[Robot call records]
════════════════════

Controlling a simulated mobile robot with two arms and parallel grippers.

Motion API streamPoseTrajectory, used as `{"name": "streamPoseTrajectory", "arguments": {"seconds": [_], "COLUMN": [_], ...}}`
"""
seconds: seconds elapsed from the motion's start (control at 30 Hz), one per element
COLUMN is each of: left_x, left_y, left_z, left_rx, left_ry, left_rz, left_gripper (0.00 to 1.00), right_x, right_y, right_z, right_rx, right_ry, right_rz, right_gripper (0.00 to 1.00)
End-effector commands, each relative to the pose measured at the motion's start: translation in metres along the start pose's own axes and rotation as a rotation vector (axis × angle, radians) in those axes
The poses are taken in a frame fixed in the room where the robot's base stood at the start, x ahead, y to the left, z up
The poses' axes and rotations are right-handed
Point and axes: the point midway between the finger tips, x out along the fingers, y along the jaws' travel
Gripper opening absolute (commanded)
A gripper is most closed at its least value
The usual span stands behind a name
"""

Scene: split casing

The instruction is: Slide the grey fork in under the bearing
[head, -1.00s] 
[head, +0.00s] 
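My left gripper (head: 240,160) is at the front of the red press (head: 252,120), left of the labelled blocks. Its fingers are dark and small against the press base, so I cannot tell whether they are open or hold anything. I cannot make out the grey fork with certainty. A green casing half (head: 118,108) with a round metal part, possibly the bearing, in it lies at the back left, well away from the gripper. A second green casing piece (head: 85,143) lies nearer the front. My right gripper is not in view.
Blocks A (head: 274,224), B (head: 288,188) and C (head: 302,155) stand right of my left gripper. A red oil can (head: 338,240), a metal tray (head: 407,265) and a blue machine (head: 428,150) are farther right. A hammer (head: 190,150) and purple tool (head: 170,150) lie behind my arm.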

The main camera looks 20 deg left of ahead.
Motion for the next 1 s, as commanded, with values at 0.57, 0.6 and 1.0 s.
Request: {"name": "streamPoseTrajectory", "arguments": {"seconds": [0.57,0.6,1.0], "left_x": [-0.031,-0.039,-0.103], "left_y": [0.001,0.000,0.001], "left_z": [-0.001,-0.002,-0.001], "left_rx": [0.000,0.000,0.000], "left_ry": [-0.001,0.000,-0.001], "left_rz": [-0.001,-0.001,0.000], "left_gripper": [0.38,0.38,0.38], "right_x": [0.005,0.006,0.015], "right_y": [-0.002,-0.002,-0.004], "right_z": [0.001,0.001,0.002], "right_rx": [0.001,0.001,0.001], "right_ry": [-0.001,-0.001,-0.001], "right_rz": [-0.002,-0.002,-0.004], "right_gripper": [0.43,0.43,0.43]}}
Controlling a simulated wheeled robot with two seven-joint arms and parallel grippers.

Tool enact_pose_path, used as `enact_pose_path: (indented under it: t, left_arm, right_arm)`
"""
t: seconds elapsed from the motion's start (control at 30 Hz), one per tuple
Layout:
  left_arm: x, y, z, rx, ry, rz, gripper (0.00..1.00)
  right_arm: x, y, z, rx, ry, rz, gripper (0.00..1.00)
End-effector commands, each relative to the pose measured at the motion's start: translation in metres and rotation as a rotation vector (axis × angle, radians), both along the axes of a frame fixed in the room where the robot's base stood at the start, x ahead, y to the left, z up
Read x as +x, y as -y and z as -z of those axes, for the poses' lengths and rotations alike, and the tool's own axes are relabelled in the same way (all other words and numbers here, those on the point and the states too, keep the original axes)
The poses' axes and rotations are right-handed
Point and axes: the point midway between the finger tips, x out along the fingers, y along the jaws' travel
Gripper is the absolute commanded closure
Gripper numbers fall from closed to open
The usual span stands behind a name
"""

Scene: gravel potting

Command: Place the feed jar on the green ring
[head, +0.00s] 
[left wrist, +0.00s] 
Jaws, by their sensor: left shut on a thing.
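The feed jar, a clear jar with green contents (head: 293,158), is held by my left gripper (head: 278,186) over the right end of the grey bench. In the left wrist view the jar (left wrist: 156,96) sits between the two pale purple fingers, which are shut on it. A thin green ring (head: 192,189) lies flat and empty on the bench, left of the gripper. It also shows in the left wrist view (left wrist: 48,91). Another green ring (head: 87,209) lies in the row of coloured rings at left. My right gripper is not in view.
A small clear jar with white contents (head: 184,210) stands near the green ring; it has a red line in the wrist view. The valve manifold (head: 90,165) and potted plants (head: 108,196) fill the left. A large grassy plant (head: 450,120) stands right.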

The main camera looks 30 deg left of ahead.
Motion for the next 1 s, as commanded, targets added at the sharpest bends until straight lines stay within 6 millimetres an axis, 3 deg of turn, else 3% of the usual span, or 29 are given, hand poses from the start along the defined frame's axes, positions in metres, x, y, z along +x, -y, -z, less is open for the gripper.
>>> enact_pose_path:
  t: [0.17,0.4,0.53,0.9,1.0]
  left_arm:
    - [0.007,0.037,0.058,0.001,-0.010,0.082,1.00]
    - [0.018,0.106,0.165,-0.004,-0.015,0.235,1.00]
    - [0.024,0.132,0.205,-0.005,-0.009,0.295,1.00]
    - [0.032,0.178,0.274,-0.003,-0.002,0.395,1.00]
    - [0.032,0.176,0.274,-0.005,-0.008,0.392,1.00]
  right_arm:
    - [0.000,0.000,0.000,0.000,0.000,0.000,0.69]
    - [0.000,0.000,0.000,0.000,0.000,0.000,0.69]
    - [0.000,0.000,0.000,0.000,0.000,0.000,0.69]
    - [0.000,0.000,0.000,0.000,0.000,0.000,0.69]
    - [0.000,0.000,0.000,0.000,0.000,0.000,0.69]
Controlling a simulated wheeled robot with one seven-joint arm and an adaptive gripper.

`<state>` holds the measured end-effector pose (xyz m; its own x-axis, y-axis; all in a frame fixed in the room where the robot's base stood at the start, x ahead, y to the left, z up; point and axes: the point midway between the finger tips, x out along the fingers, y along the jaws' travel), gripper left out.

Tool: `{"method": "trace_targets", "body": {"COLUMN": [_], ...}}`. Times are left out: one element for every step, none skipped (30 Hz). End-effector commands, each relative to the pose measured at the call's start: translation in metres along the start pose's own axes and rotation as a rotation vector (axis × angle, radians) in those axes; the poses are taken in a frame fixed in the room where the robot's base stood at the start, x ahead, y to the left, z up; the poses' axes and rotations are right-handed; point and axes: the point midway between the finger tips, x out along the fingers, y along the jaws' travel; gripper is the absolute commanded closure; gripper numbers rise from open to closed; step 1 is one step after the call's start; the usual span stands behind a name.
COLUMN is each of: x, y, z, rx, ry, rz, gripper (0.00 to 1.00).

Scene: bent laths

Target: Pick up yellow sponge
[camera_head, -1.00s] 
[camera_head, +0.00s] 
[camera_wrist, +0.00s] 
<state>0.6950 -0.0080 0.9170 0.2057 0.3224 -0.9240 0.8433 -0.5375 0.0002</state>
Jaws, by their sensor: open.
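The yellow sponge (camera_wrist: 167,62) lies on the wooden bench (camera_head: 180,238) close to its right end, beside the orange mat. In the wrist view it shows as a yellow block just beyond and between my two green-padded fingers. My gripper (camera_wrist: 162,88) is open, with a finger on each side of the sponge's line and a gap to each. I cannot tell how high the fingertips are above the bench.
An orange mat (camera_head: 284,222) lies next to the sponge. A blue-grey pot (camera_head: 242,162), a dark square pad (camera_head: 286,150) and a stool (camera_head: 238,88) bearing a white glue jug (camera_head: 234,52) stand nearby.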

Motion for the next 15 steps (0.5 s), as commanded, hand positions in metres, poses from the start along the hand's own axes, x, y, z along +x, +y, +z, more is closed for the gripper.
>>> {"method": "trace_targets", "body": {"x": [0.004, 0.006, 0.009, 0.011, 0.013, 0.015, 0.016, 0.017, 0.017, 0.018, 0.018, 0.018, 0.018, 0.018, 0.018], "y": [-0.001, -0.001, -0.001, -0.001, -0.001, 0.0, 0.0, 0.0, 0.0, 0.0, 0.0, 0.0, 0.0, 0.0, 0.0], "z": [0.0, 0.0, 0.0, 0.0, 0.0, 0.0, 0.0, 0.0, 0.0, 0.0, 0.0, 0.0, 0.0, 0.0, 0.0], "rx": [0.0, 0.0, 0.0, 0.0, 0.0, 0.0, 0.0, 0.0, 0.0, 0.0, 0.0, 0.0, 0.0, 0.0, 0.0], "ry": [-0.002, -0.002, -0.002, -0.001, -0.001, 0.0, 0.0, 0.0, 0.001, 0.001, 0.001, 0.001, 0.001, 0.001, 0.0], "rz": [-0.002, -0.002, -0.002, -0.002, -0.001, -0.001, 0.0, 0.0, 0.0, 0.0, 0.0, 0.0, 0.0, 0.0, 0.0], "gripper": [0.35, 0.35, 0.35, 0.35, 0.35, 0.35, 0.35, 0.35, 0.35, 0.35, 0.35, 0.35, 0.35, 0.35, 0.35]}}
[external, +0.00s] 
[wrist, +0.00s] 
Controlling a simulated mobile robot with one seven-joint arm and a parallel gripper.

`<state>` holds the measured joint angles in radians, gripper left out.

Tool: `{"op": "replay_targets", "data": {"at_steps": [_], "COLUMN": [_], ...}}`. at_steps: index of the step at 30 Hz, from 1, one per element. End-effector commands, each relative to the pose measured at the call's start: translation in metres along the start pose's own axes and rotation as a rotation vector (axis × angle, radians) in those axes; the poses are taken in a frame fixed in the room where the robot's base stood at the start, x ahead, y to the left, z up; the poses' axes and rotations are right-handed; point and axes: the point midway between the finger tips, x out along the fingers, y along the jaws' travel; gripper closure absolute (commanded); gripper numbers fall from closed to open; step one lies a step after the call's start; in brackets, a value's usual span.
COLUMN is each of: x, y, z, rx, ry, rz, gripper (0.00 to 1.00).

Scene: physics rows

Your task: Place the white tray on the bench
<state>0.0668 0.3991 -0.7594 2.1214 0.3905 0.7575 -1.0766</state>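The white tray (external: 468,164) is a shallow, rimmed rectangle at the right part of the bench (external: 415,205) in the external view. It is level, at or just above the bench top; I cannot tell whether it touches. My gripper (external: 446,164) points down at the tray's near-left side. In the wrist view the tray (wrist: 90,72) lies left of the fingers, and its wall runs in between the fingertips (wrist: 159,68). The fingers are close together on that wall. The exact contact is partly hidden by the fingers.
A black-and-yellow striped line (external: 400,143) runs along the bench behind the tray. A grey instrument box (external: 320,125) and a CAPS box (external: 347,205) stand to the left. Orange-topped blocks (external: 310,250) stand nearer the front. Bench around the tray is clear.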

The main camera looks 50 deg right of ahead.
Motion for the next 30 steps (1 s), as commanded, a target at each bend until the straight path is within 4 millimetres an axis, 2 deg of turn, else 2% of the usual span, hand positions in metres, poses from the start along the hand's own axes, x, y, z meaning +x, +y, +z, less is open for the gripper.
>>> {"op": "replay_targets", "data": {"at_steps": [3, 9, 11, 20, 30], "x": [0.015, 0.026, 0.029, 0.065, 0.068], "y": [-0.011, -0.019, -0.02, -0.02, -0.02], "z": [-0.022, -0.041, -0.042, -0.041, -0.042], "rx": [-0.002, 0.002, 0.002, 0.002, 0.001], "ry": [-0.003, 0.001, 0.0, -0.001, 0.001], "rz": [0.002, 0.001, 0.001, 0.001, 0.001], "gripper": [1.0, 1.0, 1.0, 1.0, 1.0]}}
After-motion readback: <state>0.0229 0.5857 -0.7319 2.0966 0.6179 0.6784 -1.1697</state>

════════════════════

§ **Goal of the exercise**
Look through the entries above and quote exactly the lines from the line with "Controlling a simulated mobile robot with one" to the line with "radians, gripper left out.", counting both of those lines.

§ **Exercise response**
Controlling a simulated mobile robot with one seven-joint arm and a parallel gripper.

`<state>` holds the measured joint angles in radians, gripper left out.

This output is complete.